Non-scheduled banks are those that are not listed in the 2nd Schedule of the Reserve Bank of India Act 1934. These banks essentially do not comply with the requirements that are set out by the central bank of the country. As they are not listed in the schedule, they are thought to be not capable of protecting and promoting depositors’ interests. 

However, it is important to point out that non-scheduled banks also need to keep the cash reserve ratio, not with the central bank but with themselves. Their influence is narrow. These banks are generally very small. They are immensely risky to do business with. Their paid-up capital is less than Rupees five lakhs. 

There are eleven State cooperative banks that are classified as non-scheduled banks. There are more than 1000 urban cooperative banks that are classified as non-scheduled banks. Usually, the non-scheduled banks are not allowed to take loans from the Reserve Bank of India. These banks are also not eligible to be members of clearinghouses. This means that they cannot allow inter-bank transactions for their customers.

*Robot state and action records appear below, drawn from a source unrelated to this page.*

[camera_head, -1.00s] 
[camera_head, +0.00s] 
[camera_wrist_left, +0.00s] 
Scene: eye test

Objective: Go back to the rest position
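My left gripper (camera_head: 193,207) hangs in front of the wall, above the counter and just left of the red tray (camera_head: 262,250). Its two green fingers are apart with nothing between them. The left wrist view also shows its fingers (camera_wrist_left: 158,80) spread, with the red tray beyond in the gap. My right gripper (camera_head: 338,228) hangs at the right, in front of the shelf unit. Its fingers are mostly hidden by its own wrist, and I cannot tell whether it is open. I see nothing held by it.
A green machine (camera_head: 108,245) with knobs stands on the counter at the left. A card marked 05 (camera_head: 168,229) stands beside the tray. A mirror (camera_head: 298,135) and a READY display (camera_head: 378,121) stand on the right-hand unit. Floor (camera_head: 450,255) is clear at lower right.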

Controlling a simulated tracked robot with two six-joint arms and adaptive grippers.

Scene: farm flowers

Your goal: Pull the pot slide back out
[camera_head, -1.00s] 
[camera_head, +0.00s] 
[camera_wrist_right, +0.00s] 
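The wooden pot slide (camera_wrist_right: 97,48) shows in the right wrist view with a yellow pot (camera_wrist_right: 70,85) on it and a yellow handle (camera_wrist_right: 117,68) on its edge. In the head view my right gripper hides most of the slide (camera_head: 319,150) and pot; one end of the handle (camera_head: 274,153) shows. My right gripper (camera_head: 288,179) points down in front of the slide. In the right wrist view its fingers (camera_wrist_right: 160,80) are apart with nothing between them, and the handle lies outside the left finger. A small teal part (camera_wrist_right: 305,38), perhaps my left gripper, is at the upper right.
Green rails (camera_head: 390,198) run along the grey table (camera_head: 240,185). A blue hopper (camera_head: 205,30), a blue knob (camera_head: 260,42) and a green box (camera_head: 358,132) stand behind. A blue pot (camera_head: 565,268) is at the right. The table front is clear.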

Non-scheduled banks do not have to send any periodic reports to the Reserve Bank unless it is asked to do so. 

Conclusion

Banks mentioned in the second schedule of the Reserve Bank of India Act 1934 makes a bank scheduled and those that are not mentioned there make it non-scheduled. This is the primary difference between scheduled non-scheduled banks. There are also other requirements like paid-up capital, being a registered company, keeping a cash reserve ratio with the Reserve Bank that differentiate between scheduled and non-scheduled banks in India.